Matthew Watters | Vietnam | 01/23/2009
(4 out of 5 stars)
"These eight selections, originally released as two 10-inch records in the early 1950s, all feature the lovely trumpet of Art Farmer but are really showcases for two contrasting arrangers, both of whom are clearly inspired by the Miles Davis "Birth of Cool" sessions, which featured similar line-ups of a lead trumpet voice against ensembles of darker horns like trombone and baritone sax. Quincy Jones fully adopts the timbres and tonalities of "Birth of Cool" but already displays his funkier, more "pop" soul sensibilities in his arrangements, even in these early sets. Gigi Gryce, on the other hand, takes the instrumental line-up and returns it to a brighter, harder-edged sound, more clearly in the "East Coast" hard-bop school. The Jones tunes end up being the clear winners in this side-by-side comparison, but all eight tracks are charming."
Get To The Farm Before It's Gone
Michael B. Richman | Portland, Maine USA | 10/31/2008
(4 out of 5 stars)
""The Art Farmer Septet" features selctions from three different sessions.
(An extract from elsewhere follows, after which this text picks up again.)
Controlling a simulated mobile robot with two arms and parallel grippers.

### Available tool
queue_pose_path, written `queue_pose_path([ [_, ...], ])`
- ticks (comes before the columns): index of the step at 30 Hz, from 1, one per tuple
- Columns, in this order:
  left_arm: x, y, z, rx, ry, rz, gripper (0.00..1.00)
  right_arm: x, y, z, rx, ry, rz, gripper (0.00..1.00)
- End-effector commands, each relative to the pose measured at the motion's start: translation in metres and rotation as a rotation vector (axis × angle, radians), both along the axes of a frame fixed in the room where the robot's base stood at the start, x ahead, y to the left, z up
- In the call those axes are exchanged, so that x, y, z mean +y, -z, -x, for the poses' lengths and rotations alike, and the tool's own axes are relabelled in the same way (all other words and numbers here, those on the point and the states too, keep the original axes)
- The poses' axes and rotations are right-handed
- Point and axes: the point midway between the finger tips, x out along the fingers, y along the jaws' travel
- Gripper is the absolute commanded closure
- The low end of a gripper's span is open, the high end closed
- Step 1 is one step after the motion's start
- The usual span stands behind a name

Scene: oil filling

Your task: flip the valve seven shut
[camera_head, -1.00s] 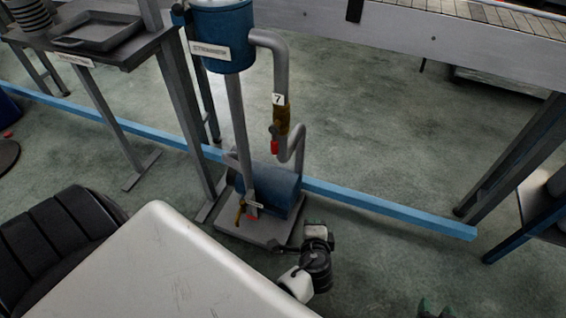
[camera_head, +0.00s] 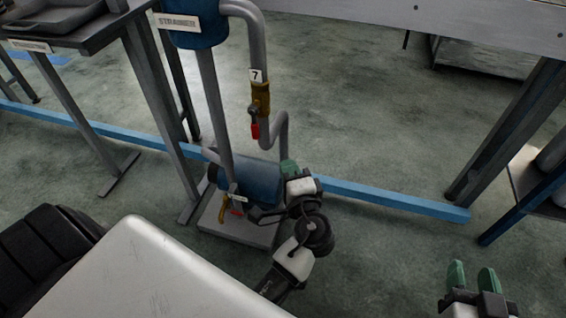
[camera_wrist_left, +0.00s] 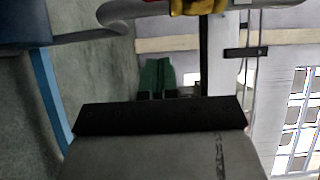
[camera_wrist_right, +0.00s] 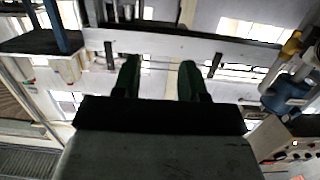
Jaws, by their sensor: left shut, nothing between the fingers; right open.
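Valve seven (camera_head: 259,97) is a brass valve on the grey pipe below the "7" label (camera_head: 256,75). Its red handle (camera_head: 255,130) hangs down along the pipe. In the left wrist view the yellow valve body (camera_wrist_left: 198,6) shows at the top edge. My left gripper (camera_head: 289,167) is shut and empty, with green fingers, below and right of the handle and apart from it, by the blue pump. Its closed fingers also show in the left wrist view (camera_wrist_left: 157,72). My right gripper (camera_head: 472,276) is open and empty at the lower right, far from the valve.
The blue strainer tank (camera_head: 195,30) stands above the valve. The blue pump (camera_head: 250,180) sits on a grey base below, with a second, yellow-handled valve (camera_head: 223,208). A blue floor rail (camera_head: 390,200) runs behind. A grey bent pipe (camera_head: 281,130) is right of the handle.

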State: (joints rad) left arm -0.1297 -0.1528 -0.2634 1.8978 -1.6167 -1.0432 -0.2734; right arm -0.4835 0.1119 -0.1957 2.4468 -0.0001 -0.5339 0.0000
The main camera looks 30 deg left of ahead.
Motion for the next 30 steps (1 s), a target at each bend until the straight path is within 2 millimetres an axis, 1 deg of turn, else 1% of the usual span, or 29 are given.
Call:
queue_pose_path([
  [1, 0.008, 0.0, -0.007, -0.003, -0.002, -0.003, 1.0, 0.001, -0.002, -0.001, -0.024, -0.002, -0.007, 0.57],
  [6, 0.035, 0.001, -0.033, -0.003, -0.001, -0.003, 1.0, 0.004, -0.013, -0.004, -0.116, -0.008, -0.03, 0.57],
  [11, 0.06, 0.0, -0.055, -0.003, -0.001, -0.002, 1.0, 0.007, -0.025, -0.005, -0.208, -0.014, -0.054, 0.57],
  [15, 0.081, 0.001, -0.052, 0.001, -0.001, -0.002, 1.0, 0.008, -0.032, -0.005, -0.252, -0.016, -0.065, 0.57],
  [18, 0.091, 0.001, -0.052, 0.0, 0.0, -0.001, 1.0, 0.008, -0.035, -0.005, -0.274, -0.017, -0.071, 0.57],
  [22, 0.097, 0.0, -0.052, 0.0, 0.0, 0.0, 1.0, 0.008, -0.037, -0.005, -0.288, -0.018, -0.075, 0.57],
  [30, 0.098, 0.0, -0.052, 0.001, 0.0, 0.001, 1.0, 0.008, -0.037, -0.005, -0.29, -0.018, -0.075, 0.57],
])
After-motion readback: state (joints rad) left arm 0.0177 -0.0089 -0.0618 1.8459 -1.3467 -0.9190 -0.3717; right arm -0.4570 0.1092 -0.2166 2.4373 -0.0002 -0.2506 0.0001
The first four tracks are from July 2, 1953 wih the septet of Farmer on trumpet, Jimmy Cleveland on trombone, Cliff Solomon on tenor sax, Oscar Estell on baritone sax, Quincy Jones on piano, Monk Montgomery on electric bass and Sonny Johnson on drums. Tracks 5-8 are from June 7, 1954 and again it's a septet with Farmer and Cleveland, this time joined by Charlie Rouse on tenor sax, Danny Bank on baritone sax, Horace Silver on piano, Percy Heath on bass and Art Taylor on drums. The last track, "When Your Lover Has Gone," is actually performed by a quartet and also appears on Two Trumpets, leaving me to wonder why they bothered to include it here. Overall, solid dates with much better things still to come from the Farmer."